Your objective:
Give the material once more, word for word, without any images.

Information supplied:
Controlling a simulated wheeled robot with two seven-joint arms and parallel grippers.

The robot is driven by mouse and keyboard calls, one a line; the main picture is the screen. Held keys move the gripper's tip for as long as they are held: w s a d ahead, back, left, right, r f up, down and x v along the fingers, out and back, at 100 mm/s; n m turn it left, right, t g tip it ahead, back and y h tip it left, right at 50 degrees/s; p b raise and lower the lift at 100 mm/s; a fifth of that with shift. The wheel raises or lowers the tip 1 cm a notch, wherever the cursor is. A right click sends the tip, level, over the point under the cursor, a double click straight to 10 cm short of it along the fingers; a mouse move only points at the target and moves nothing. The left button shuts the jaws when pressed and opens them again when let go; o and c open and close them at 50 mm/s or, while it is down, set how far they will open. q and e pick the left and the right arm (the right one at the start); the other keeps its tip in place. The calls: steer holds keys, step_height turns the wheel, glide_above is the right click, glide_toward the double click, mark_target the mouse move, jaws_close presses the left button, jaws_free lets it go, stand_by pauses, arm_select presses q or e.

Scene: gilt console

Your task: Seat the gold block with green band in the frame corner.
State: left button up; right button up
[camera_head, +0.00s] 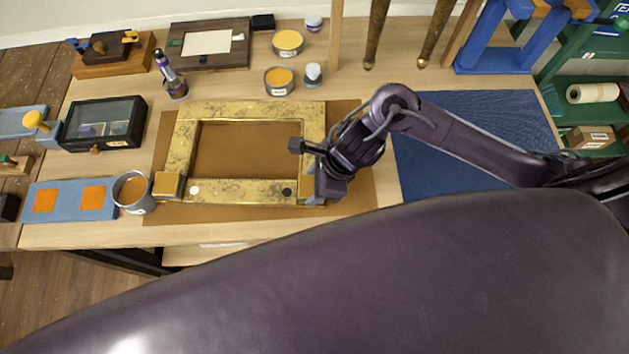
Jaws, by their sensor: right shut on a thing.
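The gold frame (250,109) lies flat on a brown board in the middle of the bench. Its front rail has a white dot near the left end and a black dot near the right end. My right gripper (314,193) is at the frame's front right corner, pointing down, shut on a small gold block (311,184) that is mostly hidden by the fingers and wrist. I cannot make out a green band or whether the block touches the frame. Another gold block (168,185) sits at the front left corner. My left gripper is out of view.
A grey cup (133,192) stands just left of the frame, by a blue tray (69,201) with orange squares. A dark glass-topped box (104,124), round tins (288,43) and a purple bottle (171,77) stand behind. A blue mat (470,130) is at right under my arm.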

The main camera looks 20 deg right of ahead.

Complete answer:
Controlling a simulated wheeled robot with two seven-joint arms and parallel grippers.

The robot is driven by mouse and keyboard calls, one a line; the main picture is the screen. Held keys move the gripper's tip for as long as they are held: w s a d ahead, back, left, right, r f up, down and x v along the fingers, out and back, at 100 mm/s; n m turn it left, right, t g tip it ahead, back and y h tip it left, right at 50 degrees/s; p b raise and lower the lift at 100 mm/s; a fifth of that with shift. The wheel raises or lowers the tip 1 cm a notch, wherever the cursor is. A right click sends the tip, level, over the point under the cursor, a double click straight to 10 cm short of it along the fingers; a mouse move only points at the target and moves nothing. The left button shuts the jaws when pressed and opens them again when let go; o and c open and close them at 50 mm/s or, while it is down, set how far they will open. q and e pick the left and the right arm (the right one at the start); the other keeps its tip in place. The calls: steer holds keys, step_height turns the wheel, glide_above is the right click, glide_toward the double click, mark_target the mouse move, jaws_close presses the left button, jaws_free lets it go, stand_by pauses, arm_select presses q or e.

Scene: gilt console

Your task: Seat the gold block with green band in the frame corner.
State: left button up; right button up
[camera_head, +0.00s] 
Jaws, by their sensor: right shut on a thing.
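The gold frame (250,109) lies flat on a brown board in the middle of the bench. Its front rail has a white dot near the left end and a black dot near the right end. My right gripper (314,193) is at the frame's front right corner, pointing down, shut on a small gold block (311,184) that is mostly hidden by the fingers and wrist. I cannot make out a green band or whether the block touches the frame. Another gold block (168,185) sits at the front left corner. My left gripper is out of view.
A grey cup (133,192) stands just left of the frame, by a blue tray (69,201) with orange squares. A dark glass-topped box (104,124), round tins (288,43) and a purple bottle (171,77) stand behind. A blue mat (470,130) is at right under my arm.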

The main camera looks 20 deg right of ahead.

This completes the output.